= THE REQUEST =
Pick every line from the data that holds the word "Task".
--- Begin RAW RECORDS ---
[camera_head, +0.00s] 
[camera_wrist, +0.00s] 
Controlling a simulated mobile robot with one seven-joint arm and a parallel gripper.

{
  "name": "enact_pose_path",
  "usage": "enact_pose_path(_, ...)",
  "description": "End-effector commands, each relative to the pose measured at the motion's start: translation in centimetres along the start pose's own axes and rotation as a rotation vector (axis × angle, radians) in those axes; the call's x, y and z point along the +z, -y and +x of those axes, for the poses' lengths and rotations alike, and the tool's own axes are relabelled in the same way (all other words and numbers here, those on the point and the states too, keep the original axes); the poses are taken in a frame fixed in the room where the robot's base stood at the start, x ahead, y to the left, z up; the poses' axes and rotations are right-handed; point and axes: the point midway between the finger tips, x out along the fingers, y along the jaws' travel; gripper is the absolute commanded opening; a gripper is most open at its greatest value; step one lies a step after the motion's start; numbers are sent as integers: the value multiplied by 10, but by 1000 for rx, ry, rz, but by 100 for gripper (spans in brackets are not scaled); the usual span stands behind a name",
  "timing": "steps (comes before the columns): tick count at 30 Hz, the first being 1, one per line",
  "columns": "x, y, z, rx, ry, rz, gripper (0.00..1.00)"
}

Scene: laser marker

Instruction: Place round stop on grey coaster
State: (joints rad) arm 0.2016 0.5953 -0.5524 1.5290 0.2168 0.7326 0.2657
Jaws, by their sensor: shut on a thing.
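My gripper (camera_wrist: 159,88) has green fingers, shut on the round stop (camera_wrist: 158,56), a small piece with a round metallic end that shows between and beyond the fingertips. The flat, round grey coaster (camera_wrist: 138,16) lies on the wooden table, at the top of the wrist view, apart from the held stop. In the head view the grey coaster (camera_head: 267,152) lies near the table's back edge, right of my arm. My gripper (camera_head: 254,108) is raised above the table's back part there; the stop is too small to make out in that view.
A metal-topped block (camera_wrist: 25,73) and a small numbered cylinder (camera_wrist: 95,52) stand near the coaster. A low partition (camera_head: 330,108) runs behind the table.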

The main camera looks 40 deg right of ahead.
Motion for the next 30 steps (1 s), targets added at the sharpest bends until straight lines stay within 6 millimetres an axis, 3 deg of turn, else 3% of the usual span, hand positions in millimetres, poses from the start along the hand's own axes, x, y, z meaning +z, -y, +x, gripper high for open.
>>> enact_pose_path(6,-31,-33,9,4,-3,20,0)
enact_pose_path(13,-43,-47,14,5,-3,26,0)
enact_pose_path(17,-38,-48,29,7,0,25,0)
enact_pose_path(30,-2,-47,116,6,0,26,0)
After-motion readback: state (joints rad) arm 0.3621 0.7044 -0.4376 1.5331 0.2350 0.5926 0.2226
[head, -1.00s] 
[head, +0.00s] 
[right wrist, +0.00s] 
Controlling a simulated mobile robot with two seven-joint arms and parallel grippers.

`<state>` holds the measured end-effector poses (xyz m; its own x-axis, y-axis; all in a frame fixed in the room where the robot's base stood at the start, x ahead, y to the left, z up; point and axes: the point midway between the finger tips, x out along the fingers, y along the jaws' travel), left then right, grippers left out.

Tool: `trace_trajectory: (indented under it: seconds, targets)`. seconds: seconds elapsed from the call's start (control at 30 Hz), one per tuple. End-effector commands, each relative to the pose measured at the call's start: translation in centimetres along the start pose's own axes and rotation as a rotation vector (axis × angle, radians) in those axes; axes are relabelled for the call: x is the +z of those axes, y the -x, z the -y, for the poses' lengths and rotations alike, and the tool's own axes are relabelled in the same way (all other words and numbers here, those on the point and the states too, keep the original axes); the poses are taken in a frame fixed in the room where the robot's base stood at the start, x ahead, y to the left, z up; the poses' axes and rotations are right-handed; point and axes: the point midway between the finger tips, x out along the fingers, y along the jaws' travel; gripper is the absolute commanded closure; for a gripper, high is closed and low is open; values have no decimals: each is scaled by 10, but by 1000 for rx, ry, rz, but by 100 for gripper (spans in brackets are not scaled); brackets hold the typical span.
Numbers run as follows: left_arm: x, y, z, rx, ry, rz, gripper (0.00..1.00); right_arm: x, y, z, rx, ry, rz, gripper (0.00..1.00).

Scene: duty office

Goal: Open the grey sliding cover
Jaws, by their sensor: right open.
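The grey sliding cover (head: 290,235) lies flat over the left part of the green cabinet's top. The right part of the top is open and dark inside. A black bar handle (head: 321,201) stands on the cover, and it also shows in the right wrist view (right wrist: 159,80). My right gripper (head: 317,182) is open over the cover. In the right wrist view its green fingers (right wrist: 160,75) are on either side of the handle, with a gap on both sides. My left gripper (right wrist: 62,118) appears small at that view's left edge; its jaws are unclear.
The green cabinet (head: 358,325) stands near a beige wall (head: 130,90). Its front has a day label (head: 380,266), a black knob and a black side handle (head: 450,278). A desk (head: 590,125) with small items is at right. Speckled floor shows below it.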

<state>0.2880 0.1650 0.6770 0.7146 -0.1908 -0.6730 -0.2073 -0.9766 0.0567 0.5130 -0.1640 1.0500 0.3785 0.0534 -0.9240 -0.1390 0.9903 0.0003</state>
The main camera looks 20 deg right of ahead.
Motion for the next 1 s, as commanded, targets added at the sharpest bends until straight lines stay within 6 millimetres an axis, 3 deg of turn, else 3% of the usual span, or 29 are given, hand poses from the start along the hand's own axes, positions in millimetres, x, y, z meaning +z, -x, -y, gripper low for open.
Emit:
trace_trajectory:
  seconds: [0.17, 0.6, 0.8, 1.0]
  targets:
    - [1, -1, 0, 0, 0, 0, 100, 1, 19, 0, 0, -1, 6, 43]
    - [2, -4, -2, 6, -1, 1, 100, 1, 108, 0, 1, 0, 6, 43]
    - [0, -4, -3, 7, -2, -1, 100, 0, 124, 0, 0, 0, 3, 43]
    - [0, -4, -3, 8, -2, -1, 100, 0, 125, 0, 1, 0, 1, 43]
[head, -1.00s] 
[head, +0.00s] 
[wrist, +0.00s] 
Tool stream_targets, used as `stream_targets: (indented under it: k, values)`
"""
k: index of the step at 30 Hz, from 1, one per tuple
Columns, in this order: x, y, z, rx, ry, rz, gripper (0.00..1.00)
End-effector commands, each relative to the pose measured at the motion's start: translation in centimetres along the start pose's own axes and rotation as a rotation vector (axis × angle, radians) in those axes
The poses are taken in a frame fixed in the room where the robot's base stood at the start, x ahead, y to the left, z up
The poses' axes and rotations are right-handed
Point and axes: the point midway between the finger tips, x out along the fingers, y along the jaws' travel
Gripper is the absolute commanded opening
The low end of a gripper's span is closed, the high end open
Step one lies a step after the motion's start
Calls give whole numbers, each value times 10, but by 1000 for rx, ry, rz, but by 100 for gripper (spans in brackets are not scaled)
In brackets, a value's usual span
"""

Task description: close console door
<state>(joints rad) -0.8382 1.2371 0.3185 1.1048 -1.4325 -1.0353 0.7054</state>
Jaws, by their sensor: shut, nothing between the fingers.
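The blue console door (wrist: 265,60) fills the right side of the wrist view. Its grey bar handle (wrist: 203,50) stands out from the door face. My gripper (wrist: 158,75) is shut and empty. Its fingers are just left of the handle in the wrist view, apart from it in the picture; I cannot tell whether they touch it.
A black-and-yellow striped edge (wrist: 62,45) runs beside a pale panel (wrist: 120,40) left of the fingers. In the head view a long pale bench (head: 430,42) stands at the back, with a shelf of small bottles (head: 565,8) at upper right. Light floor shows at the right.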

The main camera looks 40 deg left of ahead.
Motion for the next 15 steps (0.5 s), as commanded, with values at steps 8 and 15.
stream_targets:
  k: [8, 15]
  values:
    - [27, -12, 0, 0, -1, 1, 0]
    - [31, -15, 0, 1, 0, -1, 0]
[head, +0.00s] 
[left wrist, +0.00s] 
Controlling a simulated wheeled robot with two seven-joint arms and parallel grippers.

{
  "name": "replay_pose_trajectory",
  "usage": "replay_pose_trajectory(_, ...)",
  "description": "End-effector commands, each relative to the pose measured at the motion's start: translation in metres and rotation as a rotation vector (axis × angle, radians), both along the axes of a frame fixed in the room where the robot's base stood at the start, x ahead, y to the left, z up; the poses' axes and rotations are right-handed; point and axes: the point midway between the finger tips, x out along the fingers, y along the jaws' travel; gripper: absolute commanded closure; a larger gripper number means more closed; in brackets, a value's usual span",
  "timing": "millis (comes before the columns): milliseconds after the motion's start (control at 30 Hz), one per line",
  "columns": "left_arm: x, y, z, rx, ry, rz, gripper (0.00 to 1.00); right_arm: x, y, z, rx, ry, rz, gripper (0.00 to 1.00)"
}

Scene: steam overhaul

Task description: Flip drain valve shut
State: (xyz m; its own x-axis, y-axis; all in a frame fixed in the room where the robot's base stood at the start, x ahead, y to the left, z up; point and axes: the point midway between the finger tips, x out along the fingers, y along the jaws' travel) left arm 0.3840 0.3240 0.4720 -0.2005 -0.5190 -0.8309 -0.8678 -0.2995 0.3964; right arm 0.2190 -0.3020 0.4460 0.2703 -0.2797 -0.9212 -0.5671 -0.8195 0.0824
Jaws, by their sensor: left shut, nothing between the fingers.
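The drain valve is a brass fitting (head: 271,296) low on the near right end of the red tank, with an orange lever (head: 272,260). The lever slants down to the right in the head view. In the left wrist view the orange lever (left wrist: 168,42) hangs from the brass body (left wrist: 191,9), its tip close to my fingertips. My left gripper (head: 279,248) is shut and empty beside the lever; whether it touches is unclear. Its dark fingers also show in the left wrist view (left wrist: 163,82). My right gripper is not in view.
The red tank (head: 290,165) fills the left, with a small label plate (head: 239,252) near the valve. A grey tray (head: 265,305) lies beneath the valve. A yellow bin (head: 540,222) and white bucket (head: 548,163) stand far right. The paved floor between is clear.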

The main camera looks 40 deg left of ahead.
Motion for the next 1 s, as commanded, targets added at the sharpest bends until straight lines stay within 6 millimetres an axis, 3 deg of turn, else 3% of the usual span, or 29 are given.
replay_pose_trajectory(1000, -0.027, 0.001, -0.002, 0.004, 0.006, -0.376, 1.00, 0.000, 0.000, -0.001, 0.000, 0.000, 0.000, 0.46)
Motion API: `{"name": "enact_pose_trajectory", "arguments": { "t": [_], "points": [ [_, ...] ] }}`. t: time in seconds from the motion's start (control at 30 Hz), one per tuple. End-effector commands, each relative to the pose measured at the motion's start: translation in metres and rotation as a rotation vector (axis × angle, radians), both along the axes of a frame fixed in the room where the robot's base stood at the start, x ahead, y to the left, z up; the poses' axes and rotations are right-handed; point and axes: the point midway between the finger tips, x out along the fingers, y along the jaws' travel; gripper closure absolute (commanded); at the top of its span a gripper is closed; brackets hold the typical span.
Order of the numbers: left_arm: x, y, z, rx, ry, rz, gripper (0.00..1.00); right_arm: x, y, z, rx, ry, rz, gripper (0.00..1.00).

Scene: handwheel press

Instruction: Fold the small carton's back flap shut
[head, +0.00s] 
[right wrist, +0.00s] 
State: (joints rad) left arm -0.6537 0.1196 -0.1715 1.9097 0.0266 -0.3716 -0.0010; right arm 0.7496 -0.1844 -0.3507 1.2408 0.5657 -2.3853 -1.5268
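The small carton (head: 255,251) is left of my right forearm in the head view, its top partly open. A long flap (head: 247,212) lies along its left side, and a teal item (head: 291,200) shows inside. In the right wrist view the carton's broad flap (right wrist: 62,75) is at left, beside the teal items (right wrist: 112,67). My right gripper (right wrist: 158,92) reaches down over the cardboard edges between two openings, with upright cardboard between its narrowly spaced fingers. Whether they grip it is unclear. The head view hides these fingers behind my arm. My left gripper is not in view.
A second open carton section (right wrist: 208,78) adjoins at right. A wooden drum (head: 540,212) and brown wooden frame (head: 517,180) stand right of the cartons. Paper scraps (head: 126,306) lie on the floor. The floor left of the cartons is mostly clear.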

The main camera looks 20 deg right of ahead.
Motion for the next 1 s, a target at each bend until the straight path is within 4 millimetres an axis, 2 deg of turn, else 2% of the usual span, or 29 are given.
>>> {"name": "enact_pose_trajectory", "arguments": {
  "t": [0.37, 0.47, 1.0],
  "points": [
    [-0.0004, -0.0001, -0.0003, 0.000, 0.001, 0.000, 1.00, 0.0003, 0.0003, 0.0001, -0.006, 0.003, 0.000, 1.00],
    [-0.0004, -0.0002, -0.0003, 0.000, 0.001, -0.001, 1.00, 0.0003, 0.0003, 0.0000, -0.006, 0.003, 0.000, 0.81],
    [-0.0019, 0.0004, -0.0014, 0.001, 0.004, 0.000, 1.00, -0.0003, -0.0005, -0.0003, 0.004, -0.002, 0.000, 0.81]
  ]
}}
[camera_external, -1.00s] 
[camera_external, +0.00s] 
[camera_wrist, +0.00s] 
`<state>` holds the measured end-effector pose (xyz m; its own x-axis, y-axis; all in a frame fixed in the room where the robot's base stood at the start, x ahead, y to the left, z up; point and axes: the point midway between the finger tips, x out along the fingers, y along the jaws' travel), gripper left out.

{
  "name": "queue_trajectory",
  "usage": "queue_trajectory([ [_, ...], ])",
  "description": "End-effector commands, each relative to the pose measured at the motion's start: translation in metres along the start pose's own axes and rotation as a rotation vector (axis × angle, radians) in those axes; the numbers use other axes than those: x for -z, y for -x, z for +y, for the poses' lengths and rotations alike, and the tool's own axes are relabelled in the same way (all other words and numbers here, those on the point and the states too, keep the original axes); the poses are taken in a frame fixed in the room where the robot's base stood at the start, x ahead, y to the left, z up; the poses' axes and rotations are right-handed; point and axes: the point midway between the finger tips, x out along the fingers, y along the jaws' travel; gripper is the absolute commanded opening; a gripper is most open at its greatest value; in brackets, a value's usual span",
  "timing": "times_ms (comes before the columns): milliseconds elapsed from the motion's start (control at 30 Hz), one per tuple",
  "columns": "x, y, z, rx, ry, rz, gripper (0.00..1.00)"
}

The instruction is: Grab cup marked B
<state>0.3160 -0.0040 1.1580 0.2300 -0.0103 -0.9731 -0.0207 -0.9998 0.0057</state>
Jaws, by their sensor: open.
--- End RAW RECORDS ---
= CORRECT ANSWER =
Task description: close console door
Task description: Flip drain valve shut

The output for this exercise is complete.